Thu, 3 Jan 2002 23:20:12 +0100

> I've started to look at Unicode..
> 
> There're two types of strings in Python, 'str' and 'unicode'.
> I guess there're technical reasons to have two different
> classes. Please, could somebody explain me these reasons?

Strings, traditionally, have been used for two things:

- byte strings, as you get them when reading from a file or a network
  connection, or interacting with the operating system in a variety of
  other ways, and

- character strings, to represent text - typically intended for the
  eventual display to the user using glyphs in some font.

Notice that both uses of strings are equally important. If you
disagree, just consider how you would do things like bitmaps (GIF
files, JPEG files, video streams) or networking protocols (like HTTP
or NFS) without byte strings.

It turns out that there is no meaningful way to support both
simultaneously. To support bytes properly (including the C API), you
really need the property that each element has 256 values which form a
contiguous block in your computer's memory. To support character
strings properly, you need much more than 256 values. Unicode is an
international standard that associated well-defined meanings with more
than 100,000 of these values, so that all languages can represent all
characters in a single character set.

> Please, keep in mind that I've never looked at the Python sources
> and I'm still quite ignorant about Unicode.
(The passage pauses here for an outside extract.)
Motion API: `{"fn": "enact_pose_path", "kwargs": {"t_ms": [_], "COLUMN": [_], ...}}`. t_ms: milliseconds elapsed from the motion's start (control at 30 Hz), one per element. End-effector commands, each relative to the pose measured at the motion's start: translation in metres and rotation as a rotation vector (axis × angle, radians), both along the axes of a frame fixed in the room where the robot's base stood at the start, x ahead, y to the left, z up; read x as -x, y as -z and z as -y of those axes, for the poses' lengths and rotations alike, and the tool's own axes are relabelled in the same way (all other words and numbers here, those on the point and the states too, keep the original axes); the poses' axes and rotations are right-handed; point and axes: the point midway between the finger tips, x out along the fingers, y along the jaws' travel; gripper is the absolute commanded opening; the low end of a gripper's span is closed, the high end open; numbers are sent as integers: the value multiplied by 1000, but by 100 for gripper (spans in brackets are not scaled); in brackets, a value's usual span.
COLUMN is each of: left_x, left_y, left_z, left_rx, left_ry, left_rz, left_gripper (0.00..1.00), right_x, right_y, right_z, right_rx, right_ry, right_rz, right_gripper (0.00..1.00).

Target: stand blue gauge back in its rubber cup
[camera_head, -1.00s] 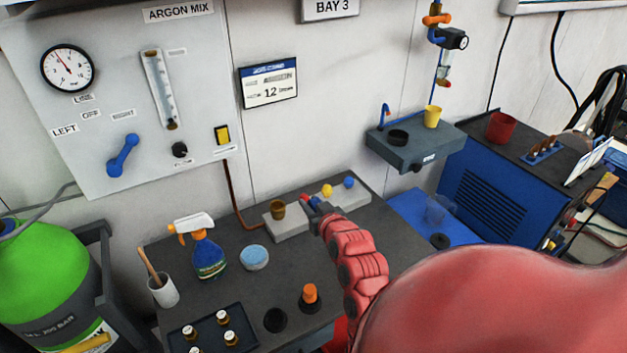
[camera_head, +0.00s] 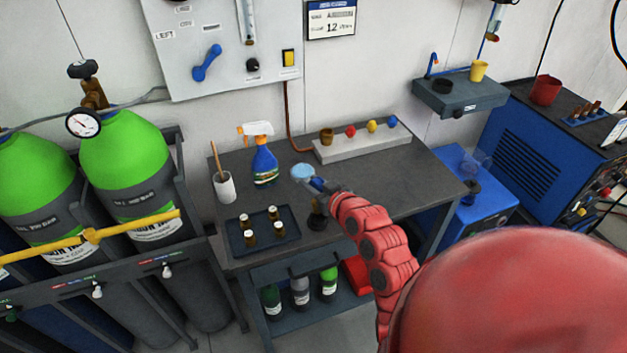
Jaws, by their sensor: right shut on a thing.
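My right gripper (camera_head: 321,187) is over the front right of the dark bench (camera_head: 400,180), shut on the blue gauge (camera_head: 317,183). Only a small blue part of the gauge shows at the jaws; a brownish part shows just below. A round black rubber cup (camera_head: 317,224) sits on the bench under the gripper, right of the bottle tray. I cannot tell whether the brownish part touches the cup. My arm covers the bench right of the cup. My left gripper is not in view.
A tray of small bottles (camera_head: 248,241), a white pot (camera_head: 224,187), a spray bottle (camera_head: 265,163) and a light blue tin (camera_head: 302,171) stand nearby. A grey block (camera_head: 350,147) with coloured knobs is behind. The bench's right part is clear.

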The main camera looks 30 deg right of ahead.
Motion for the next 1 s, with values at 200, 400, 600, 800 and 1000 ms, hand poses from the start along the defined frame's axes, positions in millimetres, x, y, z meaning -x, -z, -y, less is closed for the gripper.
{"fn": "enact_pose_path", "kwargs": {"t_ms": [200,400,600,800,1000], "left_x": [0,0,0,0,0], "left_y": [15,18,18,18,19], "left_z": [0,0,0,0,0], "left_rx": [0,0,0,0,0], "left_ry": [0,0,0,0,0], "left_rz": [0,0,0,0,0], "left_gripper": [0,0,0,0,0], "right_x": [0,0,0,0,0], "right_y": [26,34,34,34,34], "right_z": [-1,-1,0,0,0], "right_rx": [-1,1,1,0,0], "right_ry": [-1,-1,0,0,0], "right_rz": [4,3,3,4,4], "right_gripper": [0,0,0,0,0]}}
If you really want to get familiar with Unicode, the Python
documentation alone is the wrong place. Please refer to
www.unicode.org; they recommend to by their book, but have a lot of
introductory material also.

> I think that for the user (the Python programmer) it would
> be better to have only one class of strings, if possible of
> course. 

No. The user should be always aware whether what he has is a byte
string or a character string. For byte strings, the type name 'str'
should be used; for character strings, the type named 'unicode' is
good.

> Is there any chance that this will be addressed in future versions
> of Python?

Perhaps, but it is unclear how this could work. Most likely, string
literals would mean "character string", but then people that want to
have byte string literals will complain - even the standard library
uses both byte string literals and character string literals, without
distinguishing between them.

There is a patch on SF proposing a migration strategy: First introduce
the notion of byte string literals (b'HTTP/1.0'), then, years later,
consider changing the meaning of plain strings to mean Unicode.

Regards,
Martin